STATED TASK: Locate "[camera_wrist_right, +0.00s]" in the listing below, then output the line holding it and every line after it, exactly and with nothing else.

DATA BLOCK:

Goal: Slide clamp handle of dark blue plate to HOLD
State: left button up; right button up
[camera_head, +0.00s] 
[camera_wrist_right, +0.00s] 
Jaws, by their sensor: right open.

CORRECT ANSWER:
[camera_wrist_right, +0.00s] 
Jaws, by their sensor: right open.

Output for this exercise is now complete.